→ GIVEN EXERCISE:
Exactly the lines from the first line of the records to the line holding "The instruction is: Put" should be duplicated, and nothing more; pictures stay out.

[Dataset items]
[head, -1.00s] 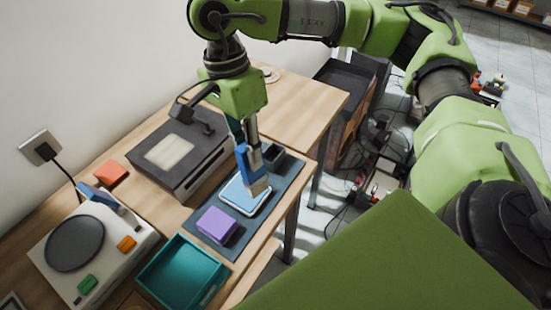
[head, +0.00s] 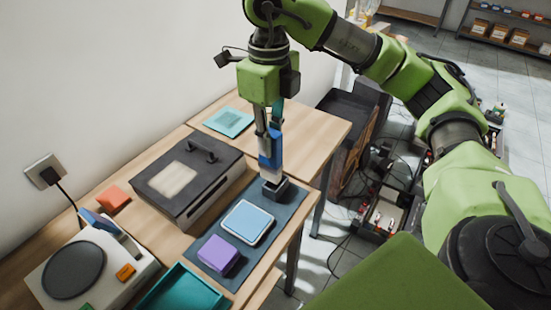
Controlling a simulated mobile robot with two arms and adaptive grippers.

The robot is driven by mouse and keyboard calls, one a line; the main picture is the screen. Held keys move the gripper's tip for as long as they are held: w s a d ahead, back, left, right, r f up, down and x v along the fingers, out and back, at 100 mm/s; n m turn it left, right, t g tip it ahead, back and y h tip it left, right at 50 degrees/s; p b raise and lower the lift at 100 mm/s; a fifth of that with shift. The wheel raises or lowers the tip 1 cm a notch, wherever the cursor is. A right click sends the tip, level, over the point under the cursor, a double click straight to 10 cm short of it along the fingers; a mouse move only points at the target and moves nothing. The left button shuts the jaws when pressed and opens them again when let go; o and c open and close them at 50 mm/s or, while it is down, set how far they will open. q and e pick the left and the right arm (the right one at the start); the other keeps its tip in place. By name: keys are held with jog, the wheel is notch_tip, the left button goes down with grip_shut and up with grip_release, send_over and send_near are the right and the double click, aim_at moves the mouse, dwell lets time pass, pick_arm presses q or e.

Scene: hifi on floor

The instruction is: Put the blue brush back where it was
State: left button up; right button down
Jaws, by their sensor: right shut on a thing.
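My right gripper (head: 270,135) points down over the far end of a dark mat (head: 249,263). It is shut on the blue brush (head: 270,158), which hangs upright with its pale grey lower end downward. That end is at a small black holder (head: 276,190) on the mat; I cannot tell whether it is inside the opening or just above it. A light blue pad with a white rim (head: 246,222) and a purple block (head: 218,254) lie nearer on the mat. My left gripper is not in view.
A dark box with a handle (head: 187,182) stands left of the mat. A teal tray (head: 180,292) and a white device with a round dark plate (head: 75,268) are nearer. A teal square (head: 228,122) lies on the table (head: 296,128) behind, which has free room.

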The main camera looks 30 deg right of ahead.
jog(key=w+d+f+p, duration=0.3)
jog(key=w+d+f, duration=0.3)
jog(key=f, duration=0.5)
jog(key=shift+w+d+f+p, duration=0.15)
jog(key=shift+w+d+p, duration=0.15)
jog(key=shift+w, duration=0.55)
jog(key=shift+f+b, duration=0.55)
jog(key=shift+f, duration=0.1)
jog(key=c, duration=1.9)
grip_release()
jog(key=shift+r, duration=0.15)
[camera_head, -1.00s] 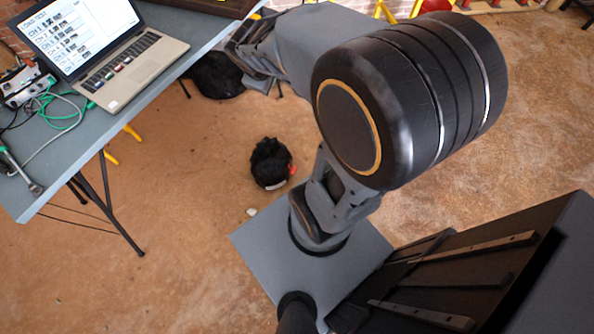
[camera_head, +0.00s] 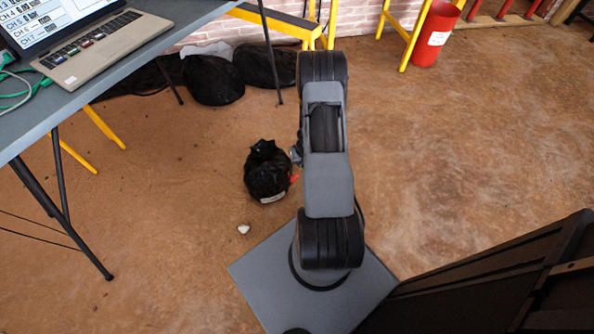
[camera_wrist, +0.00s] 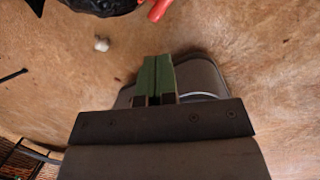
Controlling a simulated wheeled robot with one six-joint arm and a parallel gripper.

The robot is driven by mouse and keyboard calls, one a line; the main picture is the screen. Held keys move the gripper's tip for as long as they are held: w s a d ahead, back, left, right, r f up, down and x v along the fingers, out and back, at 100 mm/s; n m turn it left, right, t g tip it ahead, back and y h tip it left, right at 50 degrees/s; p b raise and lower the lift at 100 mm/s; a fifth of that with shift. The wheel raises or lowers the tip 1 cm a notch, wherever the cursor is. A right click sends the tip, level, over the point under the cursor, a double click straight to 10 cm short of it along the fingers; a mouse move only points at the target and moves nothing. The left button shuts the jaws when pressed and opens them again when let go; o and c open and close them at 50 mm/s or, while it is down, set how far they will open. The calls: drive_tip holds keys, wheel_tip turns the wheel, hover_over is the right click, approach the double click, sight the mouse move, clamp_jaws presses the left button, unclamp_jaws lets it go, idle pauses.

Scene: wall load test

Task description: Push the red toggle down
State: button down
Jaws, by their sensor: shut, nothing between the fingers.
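My gripper (camera_wrist: 157,62) shows in the wrist view as two green fingers pressed together, shut and empty, above the bare brown floor. In the head view my arm hides it. No red toggle can be made out for certain. A small red piece (camera_wrist: 158,10) sits at the top edge of the wrist view beside a black bag-like bundle (camera_wrist: 100,5), ahead of the fingertips and apart from them. It also shows in the head view (camera_head: 295,177), partly behind my arm; I cannot tell whether it is the toggle.
A grey table (camera_head: 70,105) with a laptop (camera_head: 75,40) and green cables stands at the left. The black bundle (camera_head: 266,172) and a small white lump (camera_head: 243,229) lie on the floor. Black bags (camera_head: 213,80) and a red bin (camera_head: 436,35) stand farther back.

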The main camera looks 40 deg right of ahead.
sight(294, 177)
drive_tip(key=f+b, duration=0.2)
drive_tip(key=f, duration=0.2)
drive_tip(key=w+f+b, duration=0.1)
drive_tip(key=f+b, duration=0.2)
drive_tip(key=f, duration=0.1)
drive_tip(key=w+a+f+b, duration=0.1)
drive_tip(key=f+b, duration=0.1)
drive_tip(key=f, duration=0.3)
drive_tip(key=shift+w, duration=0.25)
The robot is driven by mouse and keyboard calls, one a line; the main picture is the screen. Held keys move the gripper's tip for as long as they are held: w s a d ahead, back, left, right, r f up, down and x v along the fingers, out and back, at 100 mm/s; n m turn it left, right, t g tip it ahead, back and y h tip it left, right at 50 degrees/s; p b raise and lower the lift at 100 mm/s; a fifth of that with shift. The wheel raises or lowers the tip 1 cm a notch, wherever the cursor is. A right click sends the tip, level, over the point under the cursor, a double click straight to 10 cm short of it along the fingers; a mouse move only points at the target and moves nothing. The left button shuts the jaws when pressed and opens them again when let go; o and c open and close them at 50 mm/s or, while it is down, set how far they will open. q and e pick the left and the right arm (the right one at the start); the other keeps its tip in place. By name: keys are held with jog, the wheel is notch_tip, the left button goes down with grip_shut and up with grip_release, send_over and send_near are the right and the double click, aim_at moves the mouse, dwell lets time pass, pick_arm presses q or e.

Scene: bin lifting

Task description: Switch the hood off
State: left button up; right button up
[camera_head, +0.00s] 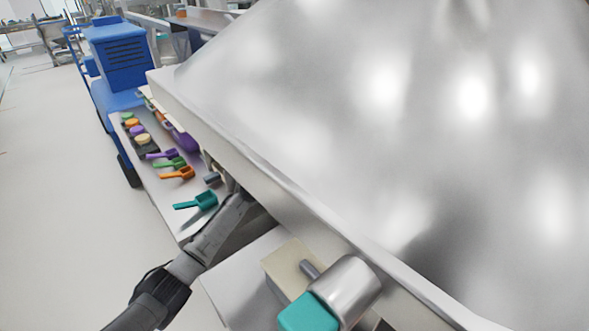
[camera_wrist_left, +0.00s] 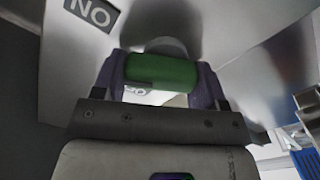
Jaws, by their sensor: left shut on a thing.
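The hood (camera_head: 330,110) is a large shiny metal canopy that fills the right of the head view. In the left wrist view its metal underside (camera_wrist_left: 225,30) carries a green cylindrical knob (camera_wrist_left: 160,70). A label (camera_wrist_left: 91,11) reading "NO" as pictured sits above left of the knob, and part of another label (camera_wrist_left: 138,91) shows below it. My left gripper (camera_wrist_left: 162,80) is shut on the green knob, with a purple finger at each end. In the head view my left arm reaches under the hood's front edge, which hides the gripper's tips. My right gripper is out of view.
A bench (camera_head: 172,200) holds colored scoops (camera_head: 177,172) and small containers at left, close to my left arm. A blue machine (camera_head: 121,55) stands behind it. A metal cylinder (camera_head: 345,284) with a teal end (camera_head: 307,313) is at bottom. The floor at left is clear.

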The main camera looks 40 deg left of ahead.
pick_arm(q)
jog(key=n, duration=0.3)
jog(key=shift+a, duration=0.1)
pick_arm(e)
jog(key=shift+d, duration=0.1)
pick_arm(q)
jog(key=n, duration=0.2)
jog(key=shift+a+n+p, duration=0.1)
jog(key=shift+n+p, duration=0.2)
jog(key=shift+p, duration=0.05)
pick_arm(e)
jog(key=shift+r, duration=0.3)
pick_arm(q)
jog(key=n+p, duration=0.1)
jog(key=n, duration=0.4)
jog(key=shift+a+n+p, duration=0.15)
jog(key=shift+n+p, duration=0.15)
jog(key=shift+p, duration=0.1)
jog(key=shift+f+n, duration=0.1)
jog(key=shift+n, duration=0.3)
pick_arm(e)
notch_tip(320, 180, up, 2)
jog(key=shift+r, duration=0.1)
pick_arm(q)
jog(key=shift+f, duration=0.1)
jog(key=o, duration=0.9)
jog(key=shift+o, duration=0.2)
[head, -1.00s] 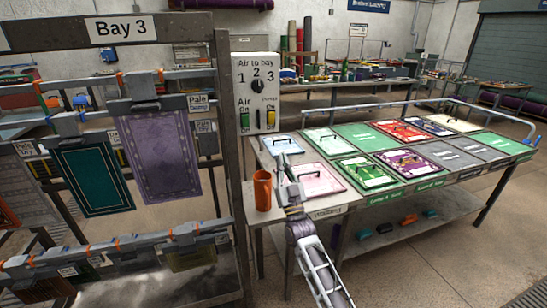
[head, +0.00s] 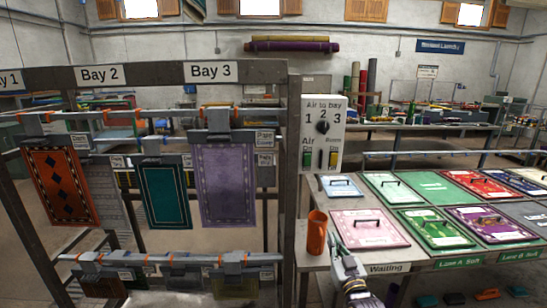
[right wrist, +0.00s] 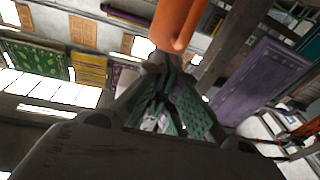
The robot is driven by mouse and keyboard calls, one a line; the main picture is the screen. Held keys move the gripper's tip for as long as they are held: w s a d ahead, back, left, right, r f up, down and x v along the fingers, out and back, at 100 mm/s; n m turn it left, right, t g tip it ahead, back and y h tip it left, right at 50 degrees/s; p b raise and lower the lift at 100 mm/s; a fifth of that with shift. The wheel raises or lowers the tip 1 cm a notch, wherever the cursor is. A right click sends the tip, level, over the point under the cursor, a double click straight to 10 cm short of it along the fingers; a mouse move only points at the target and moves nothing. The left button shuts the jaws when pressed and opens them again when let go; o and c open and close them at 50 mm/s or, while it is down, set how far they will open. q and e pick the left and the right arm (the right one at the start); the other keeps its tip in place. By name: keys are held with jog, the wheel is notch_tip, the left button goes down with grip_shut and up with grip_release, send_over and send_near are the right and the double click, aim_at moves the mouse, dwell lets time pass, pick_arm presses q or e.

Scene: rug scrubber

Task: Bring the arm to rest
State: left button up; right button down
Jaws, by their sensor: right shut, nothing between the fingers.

→ COMPLETE ANSWER:
[head, -1.00s] 
[head, +0.00s] 
Controlling a simulated mobile robot with two arms and adaptive grippers.

The robot is driven by mouse and keyboard calls, one a line; the main picture is the screen. Held keys move the gripper's tip for as long as they are held: w s a d ahead, back, left, right, r f up, down and x v along the fingers, out and back, at 100 mm/s; n m turn it left, right, t g tip it ahead, back and y h tip it left, right at 50 degrees/s; p b raise and lower the lift at 100 mm/s; a fifth of that with shift. The wheel raises or lowers the tip 1 cm a notch, wherever the cursor is. A right click sends the tip, level, over the point under the cursor, a double click straight to 10 cm short of it along the fingers; a mouse move only points at the target and moves nothing. The left button shuts the jaws when pressed and opens them again when let go; o and c open and close them at 50 mm/s or, while it is down, set how far they will open. q and e pick the left and the right arm (the right one at the start); the other keeps its tip in place. By name: keys are held with jog, the wheel is notch_tip, the left button goes down with grip_shut and up with grip_release, send_over and send_near are the right and the double click, aim_at moves the mouse, dwell lets time pass, pick_arm presses q or e.

Scene: hifi on floor

The instruction is: Put the blue brush back where it was

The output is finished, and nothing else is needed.